_GIVEN REQUEST_. Produce an exact copy of the lines below that run from the line containing "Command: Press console" to the line containing "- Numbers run", inclusive; any picture is omitted.
================
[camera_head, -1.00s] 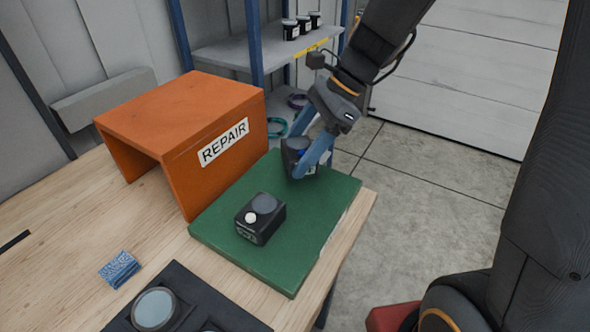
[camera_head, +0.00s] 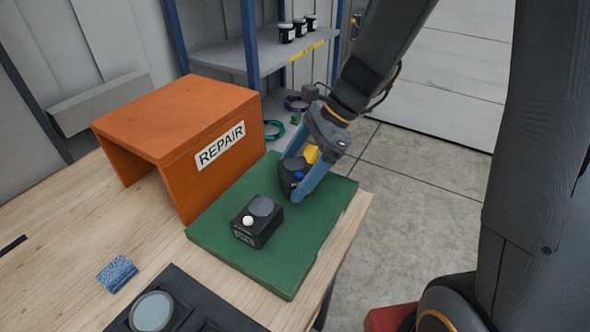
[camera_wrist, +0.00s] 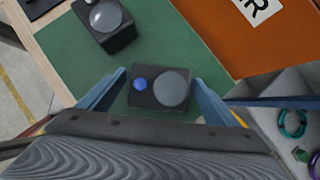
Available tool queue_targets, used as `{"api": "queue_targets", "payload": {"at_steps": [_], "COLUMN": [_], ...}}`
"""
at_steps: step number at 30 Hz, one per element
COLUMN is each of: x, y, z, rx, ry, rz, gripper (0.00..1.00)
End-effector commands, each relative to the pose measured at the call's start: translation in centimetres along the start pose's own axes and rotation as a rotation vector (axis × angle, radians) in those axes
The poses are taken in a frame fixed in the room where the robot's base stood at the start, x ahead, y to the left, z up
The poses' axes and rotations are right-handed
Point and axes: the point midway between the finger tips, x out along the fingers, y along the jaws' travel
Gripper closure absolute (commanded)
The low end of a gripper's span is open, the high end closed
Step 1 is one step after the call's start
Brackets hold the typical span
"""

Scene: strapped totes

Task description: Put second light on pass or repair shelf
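A small black light with a blue button (camera_head: 292,178) is at the far right part of the green mat (camera_head: 225,258). My gripper (camera_head: 300,185) is around it, with one blue finger on each side. In the wrist view the light (camera_wrist: 170,90) lies between the fingertips, with a thin strip of green at the left finger; firm contact cannot be told. Its underside is hidden, so whether it touches the mat is unclear. A second black light with a white button (camera_head: 256,224) rests nearer on the mat. The orange repair shelf (camera_head: 178,125) stands left of the mat.
A dark tray (camera_head: 185,318) holding a round-topped piece is at the bottom. A blue patterned block (camera_head: 117,273) lies on the wooden table (camera_head: 60,235). A metal rack (camera_head: 235,50) with jars stands behind. The table's right edge is close to the mat.

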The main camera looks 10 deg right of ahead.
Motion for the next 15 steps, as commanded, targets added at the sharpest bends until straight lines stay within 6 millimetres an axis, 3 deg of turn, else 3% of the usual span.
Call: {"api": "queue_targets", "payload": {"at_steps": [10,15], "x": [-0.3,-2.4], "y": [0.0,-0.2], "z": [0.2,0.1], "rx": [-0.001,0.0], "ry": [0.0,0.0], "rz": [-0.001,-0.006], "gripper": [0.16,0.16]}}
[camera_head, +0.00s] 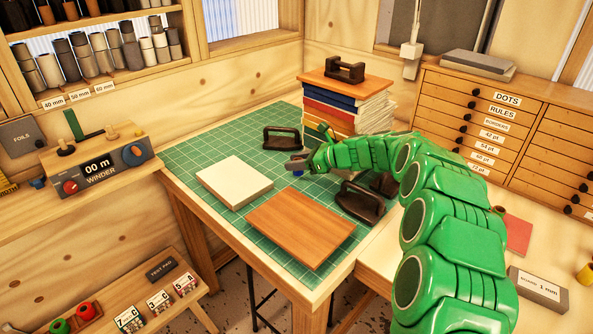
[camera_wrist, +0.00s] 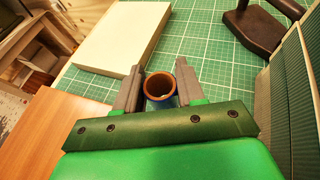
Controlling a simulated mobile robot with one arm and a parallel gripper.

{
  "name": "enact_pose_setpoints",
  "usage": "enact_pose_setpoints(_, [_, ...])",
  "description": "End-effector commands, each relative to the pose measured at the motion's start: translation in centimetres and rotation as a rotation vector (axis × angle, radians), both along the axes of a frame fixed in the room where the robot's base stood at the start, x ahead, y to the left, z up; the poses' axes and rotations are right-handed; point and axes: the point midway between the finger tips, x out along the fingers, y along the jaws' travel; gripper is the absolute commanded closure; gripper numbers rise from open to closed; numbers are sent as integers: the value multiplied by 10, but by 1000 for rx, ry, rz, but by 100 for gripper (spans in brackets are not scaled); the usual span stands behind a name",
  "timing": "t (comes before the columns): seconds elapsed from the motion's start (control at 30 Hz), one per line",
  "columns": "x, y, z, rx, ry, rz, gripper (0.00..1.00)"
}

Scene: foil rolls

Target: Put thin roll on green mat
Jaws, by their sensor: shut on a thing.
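My gripper (camera_head: 299,164) is over the green mat (camera_head: 187,153), with its fingers closed around a thin roll. The roll is a narrow tube with a brown core and a blue outside (camera_wrist: 160,88), its open end towards the wrist camera. In the head view only a small blue bit of the roll (camera_head: 298,173) shows below the fingers. In the wrist view the gripper (camera_wrist: 159,77) has one finger on each side of the roll. The roll's lower end is hidden, so I cannot tell whether it touches the mat.
A cream slab (camera_head: 234,181), a brown board (camera_head: 300,228) and dark handled weights (camera_head: 282,137) (camera_head: 360,203) lie on the mat around my gripper. A book stack (camera_head: 335,108) stands behind it. A winder (camera_head: 97,165) is at left. Bare mat shows behind the cream slab.

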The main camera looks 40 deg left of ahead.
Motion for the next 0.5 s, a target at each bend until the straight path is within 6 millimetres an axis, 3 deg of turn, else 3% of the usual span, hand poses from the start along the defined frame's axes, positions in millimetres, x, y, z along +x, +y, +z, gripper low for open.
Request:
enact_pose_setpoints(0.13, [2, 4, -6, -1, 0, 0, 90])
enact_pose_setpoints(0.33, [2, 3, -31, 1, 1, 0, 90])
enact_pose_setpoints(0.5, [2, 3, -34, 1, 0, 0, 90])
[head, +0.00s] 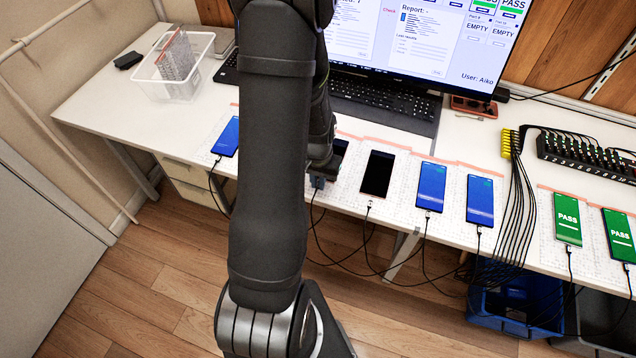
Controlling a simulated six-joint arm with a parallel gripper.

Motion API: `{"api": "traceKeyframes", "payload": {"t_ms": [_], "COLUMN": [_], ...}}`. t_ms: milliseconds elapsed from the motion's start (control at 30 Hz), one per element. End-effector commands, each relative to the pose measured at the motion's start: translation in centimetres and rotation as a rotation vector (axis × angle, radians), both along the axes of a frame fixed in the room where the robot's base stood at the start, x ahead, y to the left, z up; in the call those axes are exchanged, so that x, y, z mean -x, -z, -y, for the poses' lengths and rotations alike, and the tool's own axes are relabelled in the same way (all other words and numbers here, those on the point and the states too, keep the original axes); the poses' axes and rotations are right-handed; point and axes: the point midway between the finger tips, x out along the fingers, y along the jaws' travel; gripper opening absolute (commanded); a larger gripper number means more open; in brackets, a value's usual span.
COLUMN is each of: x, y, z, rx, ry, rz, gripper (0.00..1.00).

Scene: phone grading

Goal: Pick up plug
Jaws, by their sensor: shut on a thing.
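My gripper (319,177) is at the table's front edge, partly hidden behind my arm. It is shut on a plug (318,184) at the near end of a dark phone (339,150). A cable hangs down from this plug. Whether the plug is still seated in the phone cannot be told. Other phones have plugs at their near ends: a black-screen phone (378,173), blue-screen phones (431,187) and green PASS phones (567,219).
The phones lie in a row on the white table (95,100). Behind are a keyboard (385,103), a monitor (440,40) and a cable hub (590,155). A clear bin (172,85) stands at left. Cables hang over the front edge above a blue crate (515,300).

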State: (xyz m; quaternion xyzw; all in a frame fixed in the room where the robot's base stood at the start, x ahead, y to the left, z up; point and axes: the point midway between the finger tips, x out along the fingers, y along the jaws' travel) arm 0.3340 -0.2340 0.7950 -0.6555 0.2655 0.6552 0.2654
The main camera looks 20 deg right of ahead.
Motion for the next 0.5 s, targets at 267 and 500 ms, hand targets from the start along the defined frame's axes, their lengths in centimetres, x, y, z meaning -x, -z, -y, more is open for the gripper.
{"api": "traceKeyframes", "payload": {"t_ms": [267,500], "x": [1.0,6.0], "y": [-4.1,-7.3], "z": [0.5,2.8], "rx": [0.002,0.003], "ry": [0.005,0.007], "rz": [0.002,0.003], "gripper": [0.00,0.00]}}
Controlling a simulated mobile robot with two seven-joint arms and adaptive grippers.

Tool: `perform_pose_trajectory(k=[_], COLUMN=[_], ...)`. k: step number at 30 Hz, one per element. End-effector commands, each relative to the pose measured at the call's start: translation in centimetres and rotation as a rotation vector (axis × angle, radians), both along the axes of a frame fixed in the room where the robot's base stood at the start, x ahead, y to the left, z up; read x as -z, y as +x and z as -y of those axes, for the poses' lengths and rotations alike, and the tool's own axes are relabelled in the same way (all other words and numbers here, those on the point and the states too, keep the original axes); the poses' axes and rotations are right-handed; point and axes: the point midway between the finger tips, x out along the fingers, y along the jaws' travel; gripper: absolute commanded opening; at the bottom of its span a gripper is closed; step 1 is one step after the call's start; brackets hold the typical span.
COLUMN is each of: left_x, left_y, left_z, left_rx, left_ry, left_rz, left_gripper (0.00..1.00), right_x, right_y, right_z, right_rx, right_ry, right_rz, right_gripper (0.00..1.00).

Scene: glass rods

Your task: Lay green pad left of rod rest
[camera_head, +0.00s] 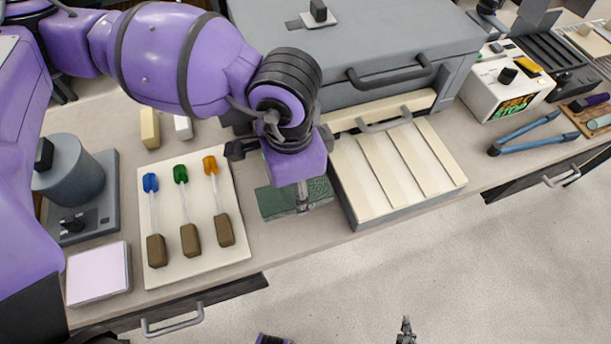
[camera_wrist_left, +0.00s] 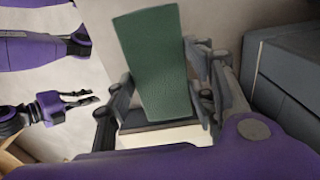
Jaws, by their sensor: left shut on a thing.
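The green pad (camera_head: 280,202) is a flat dark green rectangle at the counter's front, between the cream board with three rods and the slatted cream tray. My left gripper (camera_head: 302,198) is shut on it from above. In the left wrist view the pad (camera_wrist_left: 152,62) stands out between the fingers (camera_wrist_left: 160,105). I cannot tell whether it touches the counter. I cannot be sure which object is the rod rest; a brown rest (camera_head: 583,118) with purple and green rods lies at the far right. My right gripper (camera_wrist_left: 82,98) is open and empty; its tip (camera_head: 405,332) shows low in the head view.
The cream board (camera_head: 160,190) holds rods with blue, green and orange ends. The slatted tray (camera_head: 345,175) adjoins the grey kiln-like box (camera_head: 400,40). Blue tongs (camera_head: 525,133) and a white control box (camera_head: 500,95) stand right. A pale block (camera_head: 98,272) sits front left.

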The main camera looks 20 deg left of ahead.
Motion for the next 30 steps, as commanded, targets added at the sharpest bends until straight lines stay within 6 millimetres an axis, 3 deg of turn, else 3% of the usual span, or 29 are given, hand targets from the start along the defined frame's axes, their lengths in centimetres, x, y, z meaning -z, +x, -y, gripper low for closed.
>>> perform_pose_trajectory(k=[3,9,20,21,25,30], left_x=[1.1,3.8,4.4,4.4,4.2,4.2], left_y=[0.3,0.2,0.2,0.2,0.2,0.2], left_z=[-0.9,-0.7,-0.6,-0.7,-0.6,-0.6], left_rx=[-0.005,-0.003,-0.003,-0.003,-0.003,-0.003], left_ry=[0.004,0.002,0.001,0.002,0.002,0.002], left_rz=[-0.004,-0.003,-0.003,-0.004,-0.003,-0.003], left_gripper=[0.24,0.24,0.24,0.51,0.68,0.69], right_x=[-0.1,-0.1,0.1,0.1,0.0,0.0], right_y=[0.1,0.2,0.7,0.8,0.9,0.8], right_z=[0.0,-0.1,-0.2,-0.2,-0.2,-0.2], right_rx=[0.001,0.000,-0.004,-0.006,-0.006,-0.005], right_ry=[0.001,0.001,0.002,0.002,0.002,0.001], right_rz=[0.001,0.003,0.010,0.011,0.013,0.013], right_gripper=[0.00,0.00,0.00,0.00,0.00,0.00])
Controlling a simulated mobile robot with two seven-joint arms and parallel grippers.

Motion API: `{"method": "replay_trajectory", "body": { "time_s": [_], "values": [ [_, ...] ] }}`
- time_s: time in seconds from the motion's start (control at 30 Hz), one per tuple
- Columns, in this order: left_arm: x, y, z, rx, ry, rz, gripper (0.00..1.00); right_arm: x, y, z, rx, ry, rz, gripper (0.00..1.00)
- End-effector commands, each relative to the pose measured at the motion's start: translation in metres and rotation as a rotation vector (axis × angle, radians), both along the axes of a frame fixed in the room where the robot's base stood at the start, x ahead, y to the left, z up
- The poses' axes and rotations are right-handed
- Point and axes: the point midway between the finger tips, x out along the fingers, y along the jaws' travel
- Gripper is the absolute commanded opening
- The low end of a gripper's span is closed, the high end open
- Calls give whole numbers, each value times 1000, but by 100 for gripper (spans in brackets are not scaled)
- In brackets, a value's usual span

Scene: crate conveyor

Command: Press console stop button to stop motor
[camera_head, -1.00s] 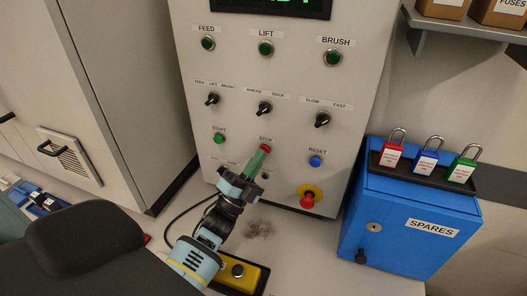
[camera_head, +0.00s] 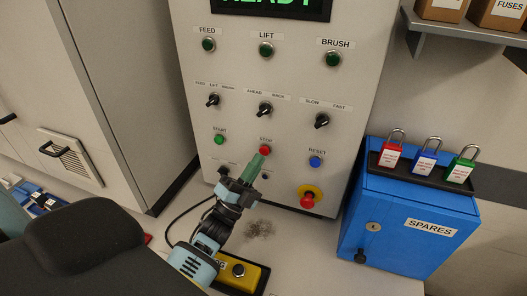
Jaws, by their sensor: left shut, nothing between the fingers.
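The console (camera_head: 290,80) is a pale upright panel with labelled lamps, knobs and buttons. The red STOP button (camera_head: 265,150) sits in the lower middle, under its STOP label. My left gripper (camera_head: 262,157) comes up from below, with green fingers shut and empty. Its tips are just below the red button in the picture; whether they touch it I cannot tell. The green START button (camera_head: 219,139) is to the left and the blue RESET button (camera_head: 316,162) to the right. The display (camera_head: 270,5) reads READY in green, partly cut off. My right gripper is not in view.
A red mushroom button on a yellow ring (camera_head: 309,197) is at the panel's lower right. A blue SPARES cabinet (camera_head: 400,228) with several padlocks on top stands at right. A yellow box (camera_head: 240,270) lies below my left arm. A shelf (camera_head: 470,28) holds cartons.

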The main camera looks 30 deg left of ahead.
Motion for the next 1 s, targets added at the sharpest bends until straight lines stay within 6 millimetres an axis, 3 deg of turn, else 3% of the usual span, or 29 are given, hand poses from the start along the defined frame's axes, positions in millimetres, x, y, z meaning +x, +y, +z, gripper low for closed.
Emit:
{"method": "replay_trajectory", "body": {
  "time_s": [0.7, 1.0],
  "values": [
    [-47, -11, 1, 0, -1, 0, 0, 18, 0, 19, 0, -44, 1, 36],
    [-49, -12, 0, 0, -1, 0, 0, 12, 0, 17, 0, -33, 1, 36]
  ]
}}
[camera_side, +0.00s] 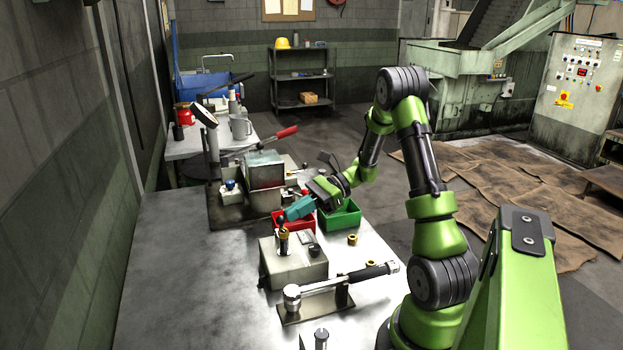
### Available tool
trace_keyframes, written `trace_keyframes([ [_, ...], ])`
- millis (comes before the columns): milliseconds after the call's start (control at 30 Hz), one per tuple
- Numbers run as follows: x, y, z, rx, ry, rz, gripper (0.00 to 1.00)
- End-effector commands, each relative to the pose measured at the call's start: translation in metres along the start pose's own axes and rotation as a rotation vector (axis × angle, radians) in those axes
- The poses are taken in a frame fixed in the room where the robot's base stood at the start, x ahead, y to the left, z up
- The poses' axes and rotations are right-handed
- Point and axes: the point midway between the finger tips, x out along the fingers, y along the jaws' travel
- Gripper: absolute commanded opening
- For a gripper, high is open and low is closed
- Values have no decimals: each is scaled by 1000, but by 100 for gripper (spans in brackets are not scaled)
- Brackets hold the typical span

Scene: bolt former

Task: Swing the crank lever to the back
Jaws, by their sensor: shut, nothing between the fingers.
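A lever with a black grip (360,277) lies nearly level across a flat base plate at the front of the bench. Its round pivot (292,297) is at the left and its grip points right; it looks like the crank lever. A second lever with a red handle (285,132) sticks out to the right from the machine farther back. My gripper (280,220) is teal, shut and empty. It is over the rear of a grey block (288,262), close to an upright pin with a brass part (283,240). Whether it touches the pin cannot be told. It is apart from both levers.
A red bin (296,225) and a green bin (341,217) stand just behind the block. A grey vise-like machine (264,170) stands behind the bins. The bench's left part (180,250) is clear.

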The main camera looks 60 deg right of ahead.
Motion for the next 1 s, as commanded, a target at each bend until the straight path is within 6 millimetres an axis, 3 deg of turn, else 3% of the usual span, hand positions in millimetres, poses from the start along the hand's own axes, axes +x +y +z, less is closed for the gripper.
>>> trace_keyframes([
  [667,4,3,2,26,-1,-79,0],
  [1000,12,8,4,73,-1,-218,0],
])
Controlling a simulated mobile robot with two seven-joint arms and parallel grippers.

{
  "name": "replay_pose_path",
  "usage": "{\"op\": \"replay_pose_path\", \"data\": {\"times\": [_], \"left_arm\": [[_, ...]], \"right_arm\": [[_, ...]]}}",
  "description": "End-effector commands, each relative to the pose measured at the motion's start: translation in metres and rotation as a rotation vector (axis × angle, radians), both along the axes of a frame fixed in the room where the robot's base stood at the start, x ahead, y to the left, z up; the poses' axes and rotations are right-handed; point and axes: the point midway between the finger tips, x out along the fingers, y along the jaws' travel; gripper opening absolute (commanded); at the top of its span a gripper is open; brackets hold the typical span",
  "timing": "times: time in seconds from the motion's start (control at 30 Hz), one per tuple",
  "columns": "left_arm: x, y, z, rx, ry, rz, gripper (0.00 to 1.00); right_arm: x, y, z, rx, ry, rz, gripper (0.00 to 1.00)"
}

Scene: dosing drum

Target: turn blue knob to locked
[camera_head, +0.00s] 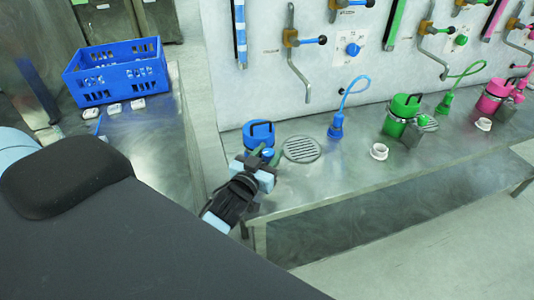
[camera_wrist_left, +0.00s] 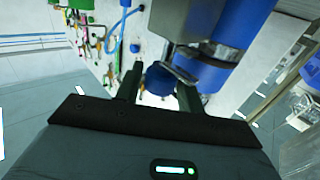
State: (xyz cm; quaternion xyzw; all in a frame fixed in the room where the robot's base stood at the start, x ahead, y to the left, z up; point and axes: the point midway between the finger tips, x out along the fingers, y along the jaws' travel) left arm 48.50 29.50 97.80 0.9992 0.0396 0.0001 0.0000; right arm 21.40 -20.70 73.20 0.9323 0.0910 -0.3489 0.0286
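A round blue knob (camera_head: 352,49) sits on a white plate on the back wall. A blue drum (camera_head: 258,137) with a dark handle stands at the near left end of the metal bench. My left gripper (camera_head: 264,160) is at the drum's front, next to a small blue part (camera_head: 267,153). In the left wrist view, my gripper's fingers (camera_wrist_left: 160,92) are apart, with a round blue piece (camera_wrist_left: 158,77) between or just beyond them; contact is unclear. The blue drum body (camera_wrist_left: 235,30) shows at upper right there. My right gripper is not in view.
A round drain grate (camera_head: 301,149) and a blue hose plug (camera_head: 336,126) are right of the drum. Green (camera_head: 402,112) and pink (camera_head: 494,95) drums stand farther along. A blue crate (camera_head: 118,74) is on the left counter.

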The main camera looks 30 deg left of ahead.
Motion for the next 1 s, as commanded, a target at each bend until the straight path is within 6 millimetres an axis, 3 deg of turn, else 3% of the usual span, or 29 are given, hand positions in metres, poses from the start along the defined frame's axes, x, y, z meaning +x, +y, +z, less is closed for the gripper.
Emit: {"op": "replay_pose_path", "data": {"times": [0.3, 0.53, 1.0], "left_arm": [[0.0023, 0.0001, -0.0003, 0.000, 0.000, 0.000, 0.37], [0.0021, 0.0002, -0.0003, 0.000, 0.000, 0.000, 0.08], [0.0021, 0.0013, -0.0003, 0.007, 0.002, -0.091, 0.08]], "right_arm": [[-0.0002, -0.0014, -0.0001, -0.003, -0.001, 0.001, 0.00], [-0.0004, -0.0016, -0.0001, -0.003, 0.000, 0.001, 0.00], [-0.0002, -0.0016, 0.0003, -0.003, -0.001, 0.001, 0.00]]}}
================
_REPLY TO THE EXERCISE_.
Command: Press console stop button to stop motor
[camera_head, -1.00s] 
[camera_head, +0.00s] 
Jaws, by their sensor: left shut, nothing between the fingers.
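The console (camera_head: 290,80) is a pale upright panel with labelled lamps, knobs and buttons. The red STOP button (camera_head: 265,150) sits in the lower middle, under its STOP label. My left gripper (camera_head: 262,157) comes up from below, with green fingers shut and empty. Its tips are just below the red button in the picture; whether they touch it I cannot tell. The green START button (camera_head: 219,139) is to the left and the blue RESET button (camera_head: 316,162) to the right. The display (camera_head: 270,5) reads READY in green, partly cut off. My right gripper is not in view.
A red mushroom button on a yellow ring (camera_head: 309,197) is at the panel's lower right. A blue SPARES cabinet (camera_head: 400,228) with several padlocks on top stands at right. A yellow box (camera_head: 240,270) lies below my left arm. A shelf (camera_head: 470,28) holds cartons.

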The main camera looks 30 deg left of ahead.
Motion for the next 1 s, targets added at the sharpest bends until straight lines stay within 6 millimetres an axis, 3 deg of turn, else 3% of the usual span, or 29 are given, hand poses from the start along the defined frame's axes, positions in millimetres, x, y, z meaning +x, +y, +z, gripper low for closed.
Emit:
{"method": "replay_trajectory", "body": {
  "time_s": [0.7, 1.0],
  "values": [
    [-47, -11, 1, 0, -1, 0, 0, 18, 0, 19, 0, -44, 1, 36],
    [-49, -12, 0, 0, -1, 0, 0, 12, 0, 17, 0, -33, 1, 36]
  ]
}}
[camera_side, +0.00s] 
### Available tool
trace_keyframes, written `trace_keyframes([ [_, ...], ])`
- millis (comes before the columns): milliseconds after the call's start (control at 30 Hz), one per tuple
- Numbers run as follows: x, y, z, rx, ry, rz, gripper (0.00 to 1.00)

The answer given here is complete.